It didn’t take long for someone to introduce me to Stacey Tran and Veronica Perez of Tender Table, an organization that celebrates the Black and brown communities through storytelling and food. My first event with them was a picnic on the Eastern Promenade for people who identify as BIPOC (Black, Indigenous, and people of color). The concept of excluding white people sat uncomfortably with me at the start. Three generations of my family have believed in the narrative that to fit in, get a great job, and find success, blending in was crucial.
I walked up to the small group of 10 or so folks all gathered under a tree, the sea shining in the late summer sun. I was nervous. Tran started the picnic with an introduction about Tender Table, and their mission to bring a safe gathering space to the BIPOC community of Maine. Somewhere we could share our stories and histories over food and drink. I asked myself then, if popular culture and white-collar boardrooms have steered the power dynamics about marginalized groups for decades, why couldn’t we make our own table? I felt my shoulders relax knowing that, for the first time in years, I might make a new friend without them inquiring about what “mix” I was.

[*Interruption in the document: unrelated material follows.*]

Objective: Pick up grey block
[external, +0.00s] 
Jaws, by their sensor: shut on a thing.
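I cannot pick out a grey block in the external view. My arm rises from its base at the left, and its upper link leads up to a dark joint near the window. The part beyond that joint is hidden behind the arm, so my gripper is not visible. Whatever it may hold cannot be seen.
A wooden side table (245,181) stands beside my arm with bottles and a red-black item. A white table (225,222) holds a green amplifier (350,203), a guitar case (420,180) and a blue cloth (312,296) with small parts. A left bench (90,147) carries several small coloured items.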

As we went around the circle introducing ourselves, I couldn’t believe how many stories were similar to mine. We shared food, we laughed about misconceptions about our identities, we made friends. Such a simple format powerfully echoed inside me long after I went home that night: an empty chamber started to reverberate and ring, one that I didn’t know needed to be filled.
Later that year, Tender Table threw their first annual Food and Poetry Fair in Congress Square Park. As I approached the event, I saw the tents first, dotted with bright flowers that were being wrapped up for party-goers. I smelled BBQ chicken and fermented Korean treats. Poetry and music erupted from the mic. Each taste of food, every resounding lyric, every new friend made started to fill me up again.
I recently read the data from the Census again and I re-framed my thinking. I cleared out the “Maine is so white” hyperbole from my small-talk toolkit. To not see the diversity in Maine would be a disservice to the communities of color that have lived here for generations, to the new ones making change. Our diverse population seems small, but look what two people, Tran and Perez, have accomplished in such a short amount of time. It took me attending two events to gain almost 10 new friends, and a handful of new creative collaborators. What does the ripple effect look like when the 5.8% of us start joining the table, too?
Learn more about Tender Table at tendertable.com and follow Tender Table on Instagram @tendertablemaine.
Here is a list of upcoming Tender Table events:
(please note some are BIPOC only):
Full Moon Picnic
**BIPOC only**
Date: Friday, August 12
Time: 5pm-dark
Location: TBD
Food & Art Fair (rain date: September 10)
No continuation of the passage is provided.